Many also questioned the validity of entertaining features in Pinduoduo’s value proposition. “We have observed that a few users find shopping on Pinduoduo to be very entertaining, which is attributable to its extremely low pricing and interaction among Weixin users,” according to research institute 86 Research.
IPO and beyond
Pinduoduo went public on NASDAQ market on July 26 and raised more than $1.6 billion with a valuation of $60 billion. However, shareholders should still be concerned about the company’s fundamentals
Financially, the company is still in the red. Pinduoduo suffered a net loss of RMB 292 million ($43 million) and RMB 525.1 million ($77 million) in 2016 and 2017, respectively. Its net losses reached RMB 201 million ($30 million) in the first quarter of this year. The net loss is expected to be widened, mainly attributable to investments in branding and ads. Over 88.4 percent of Pinduoduo’s RMB 1.2 billion ($180 million) Q1 revenue was spent on marketing. This could be translated as a sign of difficult traffic acquisition.

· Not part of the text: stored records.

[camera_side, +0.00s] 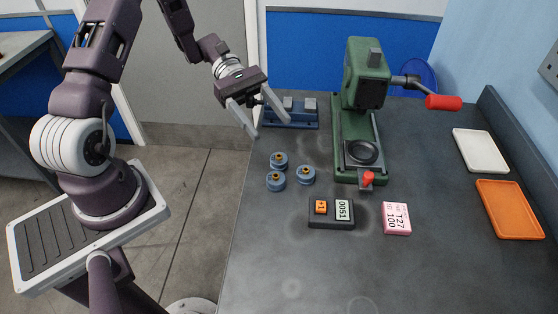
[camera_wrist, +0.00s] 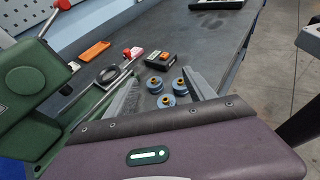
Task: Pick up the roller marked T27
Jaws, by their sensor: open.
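Three blue rollers with yellow-orange centres stand close together on the bench: a back one (camera_side: 278,159), a front one (camera_side: 275,181) and a right one (camera_side: 305,175). No marking on any roller is legible. A pink card (camera_side: 396,218) reading T27 and 100 lies to their right. My gripper (camera_side: 269,127) is open and empty, above the bench's left edge and behind the rollers. In the wrist view the rollers (camera_wrist: 164,101) show between my spread fingers (camera_wrist: 160,76), apart from them.
A green press (camera_side: 345,125) with red-handled lever stands right of the rollers. A blue fixture (camera_side: 290,121) sits behind them. A black block (camera_side: 331,222) with orange and white labels lies in front. White (camera_side: 480,150) and orange (camera_side: 510,210) trays lie far right. The front bench is clear.

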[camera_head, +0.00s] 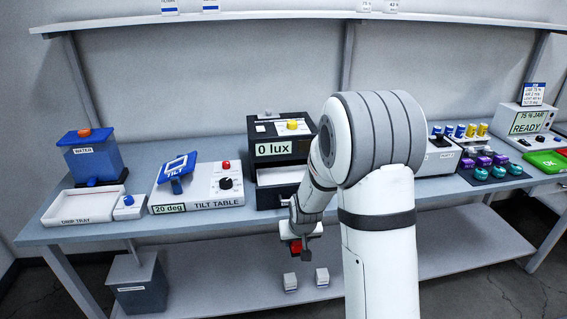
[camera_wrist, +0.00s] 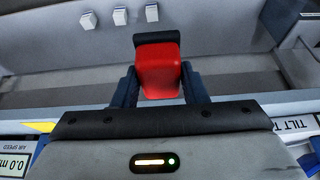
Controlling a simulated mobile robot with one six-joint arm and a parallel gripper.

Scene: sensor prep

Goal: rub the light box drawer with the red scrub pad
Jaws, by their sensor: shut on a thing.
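The red scrub pad (camera_wrist: 157,75) is between the fingers of my gripper (camera_wrist: 160,88) in the wrist view, with a dark piece at its far end. In the head view my gripper (camera_head: 297,240) hangs in front of the bench edge, and a bit of red pad (camera_head: 296,247) shows. The light box (camera_head: 283,133) is black, with a "0 lux" display and a yellow knob. Below the display, the light box drawer (camera_head: 276,178) appears open, with a pale inside and a dark front. My arm hides its right part. The pad is below the drawer in the picture; I see no contact.
A tilt table (camera_head: 222,194), a drip tray (camera_head: 75,207) and a blue water tank (camera_head: 90,160) stand left on the bench. Small white blocks (camera_head: 290,281) lie on the lower shelf (camera_head: 220,285). Vials and a green OK pad (camera_head: 546,161) are at right.

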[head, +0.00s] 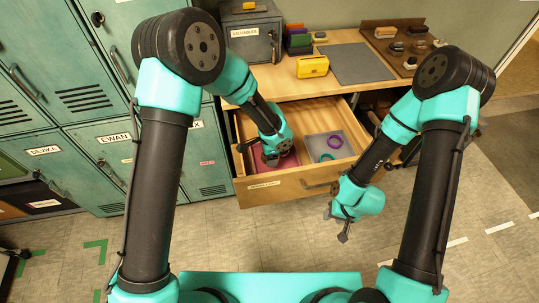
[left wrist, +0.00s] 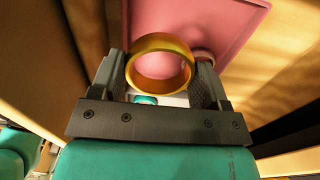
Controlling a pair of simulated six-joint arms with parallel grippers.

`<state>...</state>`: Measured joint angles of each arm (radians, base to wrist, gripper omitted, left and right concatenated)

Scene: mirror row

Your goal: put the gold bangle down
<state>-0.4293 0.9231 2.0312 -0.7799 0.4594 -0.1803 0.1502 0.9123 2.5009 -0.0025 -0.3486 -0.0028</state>
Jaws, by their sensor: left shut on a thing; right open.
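The gold bangle (left wrist: 158,42) is between the two fingers of my left gripper (left wrist: 160,75) in the left wrist view, which is shut on it. A pink tray (left wrist: 225,18) lies beyond the bangle. In the head view my left gripper (head: 270,158) is inside the open drawer, over the pink tray (head: 290,161). The bangle is too small or hidden to make out there. I cannot tell whether it touches the tray. A pale pinkish round thing (left wrist: 204,54) shows beside the right finger. My right gripper (head: 343,236) is open and empty in front of the drawer.
The drawer (head: 285,187) also holds a grey tray (head: 313,142) with a purple bangle (head: 335,141) and a teal bangle (head: 326,157). The desktop above bears a yellow case (head: 312,67) and a grey mat (head: 359,63). Lockers stand at left.

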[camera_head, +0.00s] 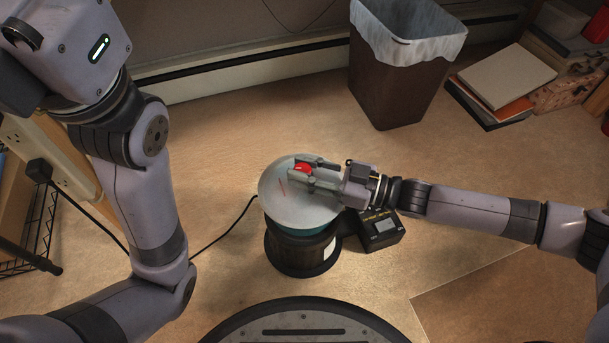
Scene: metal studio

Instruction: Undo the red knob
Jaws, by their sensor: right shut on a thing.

The most typical Pinduoduo users are price sensitive women that reside in low tier cities. Merchants are selling at a low price to appeal to this group. But how to maintain these users and its growth momentum is a big challenge for Pinduoduo now given rising product quality complaints.
“The retention rate is a big challenge of Pinduoduo, implying potential GMV slow down. Pinduoduo will have difficulty in upgrading to a marketplace of premium products because of its user demographics and brand image,” according to 86 Research.